Third, abstention is appropriate because California SVPA proceedings provide an adequate opportunity to raise constitutional challenges. Under this third Younger criterion, abstention is required unless petitioner can demonstrate that state law "clearly bars" the assertion of his federal constitutional claims in the pending SVPA proceedings. See Middlesex, 457 U.S. at 432 (citation omitted). Here, petitioner essentially complains that his designation as a sexually violent predator is based on unreliable evidence, that his attorney in the SVPA proceedings has refused to so argue and is ineffective, and that the Superior Court has refused to remove such counsel.
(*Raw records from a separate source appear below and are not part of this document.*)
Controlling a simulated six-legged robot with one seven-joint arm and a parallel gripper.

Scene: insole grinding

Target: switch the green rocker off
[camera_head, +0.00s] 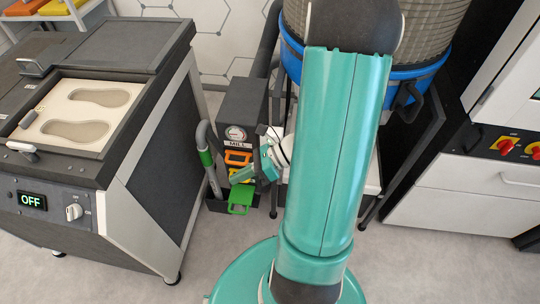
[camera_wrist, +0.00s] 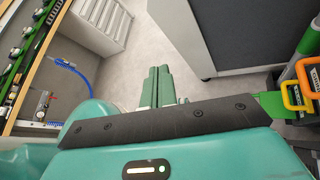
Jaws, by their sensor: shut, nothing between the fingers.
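My gripper (camera_head: 236,178) is shut and empty in the head view, in front of the dark post labelled MILL (camera_head: 240,105). In the wrist view, the two green fingers of my gripper (camera_wrist: 159,70) are together, pointing over the grey floor. A bright green part (camera_head: 240,198) sits low at the post, just below my fingers. A green part (camera_wrist: 272,104) also shows at the right of the wrist view, apart from the fingers. I cannot tell whether either is the rocker, or read any switch position. My gripper partly covers the post's front.
An orange loop (camera_head: 238,157) is on the post under a round gauge (camera_head: 236,134). A grey hose with a green band (camera_head: 205,157) stands left of it. The grinding machine (camera_head: 150,150) at left shows OFF. A blue-rimmed drum (camera_head: 290,60) is behind my arm.

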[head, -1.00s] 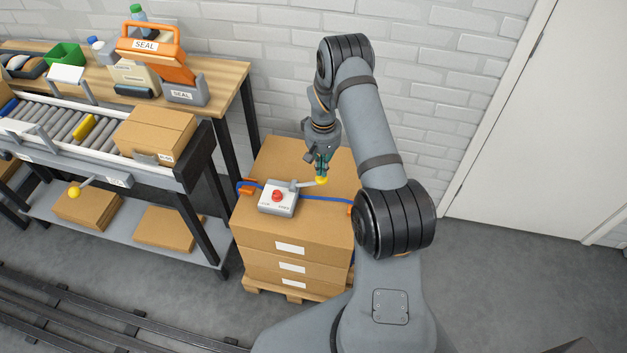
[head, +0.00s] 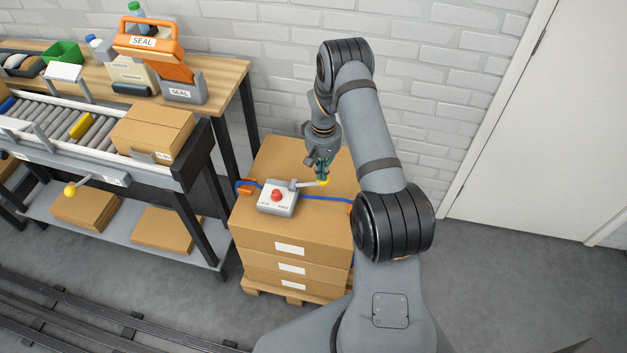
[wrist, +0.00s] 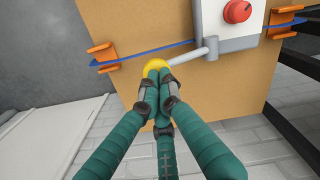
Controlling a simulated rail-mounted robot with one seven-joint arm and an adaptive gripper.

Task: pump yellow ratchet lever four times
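The ratchet lever is a pale grey bar (head: 308,184) with a yellow knob (head: 324,183). It sticks out to the right from a small white and grey box (head: 279,198) with a red button (head: 277,195). My gripper (head: 322,179) is right at the knob. In the wrist view its green fingers (wrist: 159,72) come together at the tips, and the yellow knob (wrist: 156,63) shows just beyond them. The tips seem to touch the knob and hide part of it; I see no knob held between them. The lever bar (wrist: 187,56) runs right to its pivot.
The box sits on stacked cartons (head: 290,228) on a pallet, with a blue strap (head: 325,199) around them. A roller conveyor (head: 60,125) with another yellow-knobbed lever (head: 71,189) stands at left. A brick wall (head: 440,90) is behind; floor at right is clear.

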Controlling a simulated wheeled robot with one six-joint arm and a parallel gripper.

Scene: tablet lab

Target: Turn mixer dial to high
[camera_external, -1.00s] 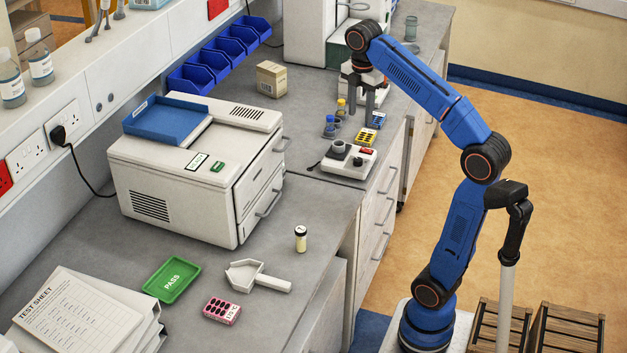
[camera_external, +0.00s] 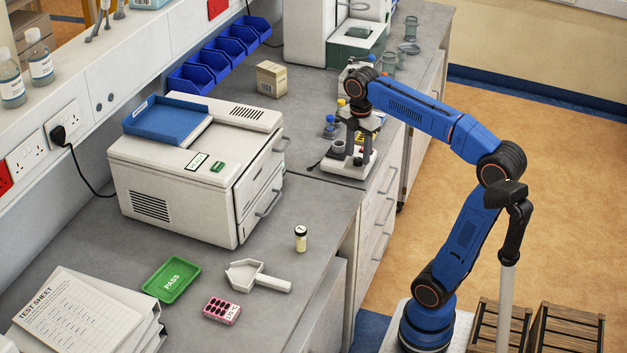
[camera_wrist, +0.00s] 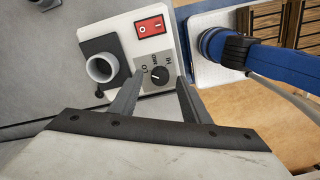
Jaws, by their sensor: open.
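The mixer (camera_wrist: 122,32) is a white unit with a grey cup holder (camera_wrist: 103,68) and a red rocker switch (camera_wrist: 150,27).
Small blue- and yellow-capped bottles (camera_external: 331,126) stand just behind the mixer. A large white machine (camera_external: 190,175) stands on the bench to the left. Glass jars (camera_external: 410,30) stand farther back. The bench's front edge is close to the mixer's right side.

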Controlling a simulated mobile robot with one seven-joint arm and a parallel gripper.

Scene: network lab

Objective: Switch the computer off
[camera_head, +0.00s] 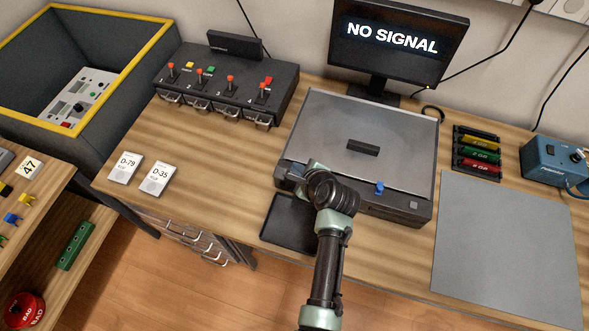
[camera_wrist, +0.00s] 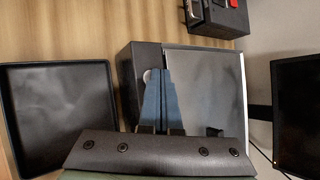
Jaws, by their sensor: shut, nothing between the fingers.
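The computer (camera_head: 325,125) is a low dark case with a grey lid, lying flat on the bench. Its front edge has a blue latch (camera_head: 379,188) and a small pale square (camera_head: 413,205). My gripper (camera_wrist: 158,72) is shut and empty at the left part of the computer's front, its blue fingers side by side. A pale round button (camera_wrist: 147,76) shows right beside the fingertips; I cannot tell whether they touch it. The arm hides this corner in the head view. The monitor (camera_head: 395,62) behind reads "NO SIGNAL".
A shallow black tray (camera_head: 290,222) lies in front of the computer. A dark switch box (camera_head: 215,118) with red levers stands to the left. A grey mat (camera_head: 510,250), a rack of coloured modules (camera_head: 477,153) and a blue device (camera_head: 550,160) are to the right.

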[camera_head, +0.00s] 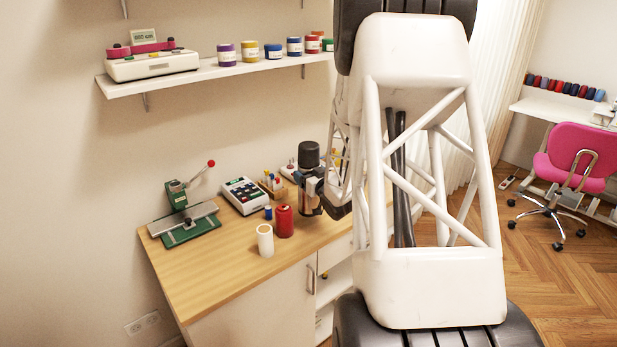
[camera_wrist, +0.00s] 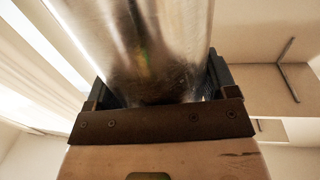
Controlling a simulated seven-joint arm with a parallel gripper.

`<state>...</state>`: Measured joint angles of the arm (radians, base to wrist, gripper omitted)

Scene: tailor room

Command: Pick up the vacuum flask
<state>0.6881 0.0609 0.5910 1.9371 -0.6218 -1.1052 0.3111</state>
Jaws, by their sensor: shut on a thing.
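The vacuum flask (camera_head: 309,155) stands upright at the back right of the wooden worktop in the head view, its black top showing. My gripper (camera_head: 313,187) is around its body from the right side and hides part of it. In the wrist view, the shiny silver body of the flask (camera_wrist: 140,40) fills the space between the two dark fingers of my gripper (camera_wrist: 157,88), which is shut on it. I cannot tell whether the flask's base touches the worktop.
A red jar (camera_head: 284,221) and a white spool (camera_head: 265,241) stand close to the left of the flask. A small blue spool (camera_head: 268,212), a keypad device (camera_head: 245,195) and a green press (camera_head: 185,222) are farther left. A shelf (camera_head: 210,73) hangs above. The worktop's front left is clear.

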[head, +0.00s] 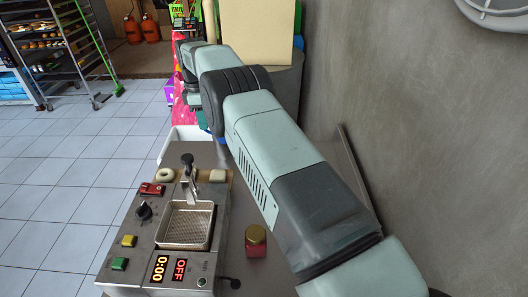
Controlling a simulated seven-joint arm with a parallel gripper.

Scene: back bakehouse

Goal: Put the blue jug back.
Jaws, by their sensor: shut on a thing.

Petitioner fails to demonstrate that his federal constitutional claims cannot be adequately addressed either in the pending SVPA proceedings in Superior Court (to the extent the Superior Court has not already addressed them), or on any direct appeal therefrom. See, e.g., In re Smith, 42 Cal.4th 1251, 178 P.3d 446 (Cal. 2008) (addressing claim that continuation of SVPA proceedings after felony conviction upon which SVPA petition was based was reversed on appeal violated prospective SVPA committee's constitutional rights to due process and equal protection); People v. Taylor, 174 Cal.App.4th 920 (Cal.App. 2009) (addressing due process, equal protection, double jeopardy, and ex post facto challenges to SVPA commitment); People v. Hubbart, 88 Cal.App.4th 1202, 1208-09 (Cal.App. 2001) (noting that trial court and California Supreme Court considered, and rejected on the merits, due process and equal protection challenges to application of SVPA); People v. Buffington, 74 Cal.App.4th 1149, 1152 (Cal.App. 1999) (addressing merits of due process and equal protection challenges to SVPA).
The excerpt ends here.